Indeed, despite all the obstacles Washington has imposed, including making it a crime for banks and credit card companies to handle Internet gambling payments, millions of Americans still manage to play poker and place sports bets online. Many more would certainly do so if the obstacles were removed.

The United States has exhausted its appeals, so now Mendel and trade lawyers for the United States are arguing over the extent of damages that Antigua has suffered.

Antigua presents a particularly thorny challenge. To balance the scales, a country that wins a WTO case typically demands trade penalties equal to its losses as compensation. But Antigua is so small that any ordinary trade sanctions would barely register in the United States.

"Compensation is not a check in the mail," said Jackson, the Georgetown professor. "It's the right to raise trade barriers against the country in violation." Whatever trade barriers Antigua constructed, he said, "would feel like a pin prick."

Antigua is seeking the right under international law to violate American intellectual property laws.

Only once has the trade organization done so, with Ecuador, though it never actually took advantage of that power.
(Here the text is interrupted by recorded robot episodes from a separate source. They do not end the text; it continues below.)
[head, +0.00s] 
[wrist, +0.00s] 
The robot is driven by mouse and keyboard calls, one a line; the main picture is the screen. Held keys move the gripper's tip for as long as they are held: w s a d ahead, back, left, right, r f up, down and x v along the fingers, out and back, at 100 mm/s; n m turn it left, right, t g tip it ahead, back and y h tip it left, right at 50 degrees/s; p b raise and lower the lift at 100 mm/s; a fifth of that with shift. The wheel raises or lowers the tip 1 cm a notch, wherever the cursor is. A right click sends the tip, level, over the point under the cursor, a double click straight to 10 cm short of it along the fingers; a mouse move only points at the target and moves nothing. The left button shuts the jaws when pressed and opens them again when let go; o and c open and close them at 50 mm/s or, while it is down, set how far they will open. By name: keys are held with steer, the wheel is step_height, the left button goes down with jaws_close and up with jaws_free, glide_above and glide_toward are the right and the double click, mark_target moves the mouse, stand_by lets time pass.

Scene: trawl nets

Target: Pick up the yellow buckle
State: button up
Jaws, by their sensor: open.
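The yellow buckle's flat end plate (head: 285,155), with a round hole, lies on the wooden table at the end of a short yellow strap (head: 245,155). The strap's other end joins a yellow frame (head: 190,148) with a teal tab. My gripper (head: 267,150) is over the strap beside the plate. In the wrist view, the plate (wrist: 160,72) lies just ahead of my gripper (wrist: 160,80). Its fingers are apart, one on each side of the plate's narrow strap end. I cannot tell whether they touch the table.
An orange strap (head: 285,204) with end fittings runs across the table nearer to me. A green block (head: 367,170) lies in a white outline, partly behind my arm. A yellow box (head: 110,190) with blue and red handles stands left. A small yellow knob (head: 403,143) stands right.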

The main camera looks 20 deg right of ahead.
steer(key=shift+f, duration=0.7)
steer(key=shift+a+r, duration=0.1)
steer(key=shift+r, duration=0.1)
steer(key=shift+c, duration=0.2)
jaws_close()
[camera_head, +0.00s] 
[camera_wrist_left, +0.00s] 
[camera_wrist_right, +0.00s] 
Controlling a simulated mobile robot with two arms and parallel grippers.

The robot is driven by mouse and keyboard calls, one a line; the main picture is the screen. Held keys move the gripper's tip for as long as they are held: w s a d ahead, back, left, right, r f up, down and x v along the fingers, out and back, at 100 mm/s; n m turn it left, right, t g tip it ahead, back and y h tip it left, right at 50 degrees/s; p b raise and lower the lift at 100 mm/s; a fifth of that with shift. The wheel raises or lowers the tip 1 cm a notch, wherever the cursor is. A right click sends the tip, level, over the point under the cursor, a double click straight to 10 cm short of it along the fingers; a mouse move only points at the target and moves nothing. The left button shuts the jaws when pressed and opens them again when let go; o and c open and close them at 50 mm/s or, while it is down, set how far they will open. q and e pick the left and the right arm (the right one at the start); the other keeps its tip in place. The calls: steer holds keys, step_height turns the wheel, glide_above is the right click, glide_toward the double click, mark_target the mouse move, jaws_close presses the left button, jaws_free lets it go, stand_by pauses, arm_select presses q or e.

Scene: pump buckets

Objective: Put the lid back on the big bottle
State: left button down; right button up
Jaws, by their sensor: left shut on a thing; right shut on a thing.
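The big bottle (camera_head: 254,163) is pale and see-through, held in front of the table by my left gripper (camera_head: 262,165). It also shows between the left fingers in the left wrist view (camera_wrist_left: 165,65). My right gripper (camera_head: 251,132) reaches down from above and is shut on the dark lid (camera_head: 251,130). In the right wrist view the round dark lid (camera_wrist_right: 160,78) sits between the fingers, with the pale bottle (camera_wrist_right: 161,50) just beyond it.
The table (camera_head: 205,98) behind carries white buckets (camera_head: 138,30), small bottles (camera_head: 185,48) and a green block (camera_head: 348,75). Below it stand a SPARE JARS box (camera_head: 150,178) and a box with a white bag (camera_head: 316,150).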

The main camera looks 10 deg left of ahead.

It was used instead as a cudgel to force its opponent to back down.


(Page 3 of 3)
"This is all new territory," said Simon Lester, who worked in the appeals division of the WTO before co-founding WorldTradeLaw.net, which provides legal analysis of trade law disputes.

Lester said he expected Hollywood, the music industry and software makers like Microsoft to press Washington to work things out with Antigua.

"But the question" he said, "is whether that would be enough to make Congress do something."
 
i see the antigua group continues to mention youbet.com. that site looks like it no longer accessible from USA? what's to stop the USA from merely stopping the sale of lotto tickets online and the like? is the reason USA can't go this route is that it would be an admission of fault?

i'm rooting for little Antigua in this one, but I fully expect the US to find some greasy way to weasel out of any major penalty.
 
There's too much to lose in withdrawing the exemptions imo, and as a consequence the US seems to have embarked firmly on the hard-ass route of simply withdrawing its obligations and to hell with the repercussions despite significant international criticism.

The NFL, NBA et al seem to have ambitions on fantasy sports which might account for that exemption as a "skill game" - certainly the national US sports bodies have been implacable in their opposition to online gambling, partnering with anyone who will back their opposition, which has made for some interesting alliances.

Abandoning the lotteries exemptions or even requiring them to eschew online sales would cause all sorts of state authority ructions, based I speculate mainly on the mouth-watering amounts of state revenues these generate, so there's an influential sector that doesn't want to lose out right there.

And online gambling's other serious opponent is the US horse racing industry, which wields substantial state and national lobby influence, is flagrantly exploiting the online gambling environment for significant reward due to its carve-out and will strenuously oppose any attempt to change its very advantageous position.
 
Heh! Small beer - but the big land track sector is piling in, and not long ago one racing association was talking about extending online activities to other areas of gambling interest!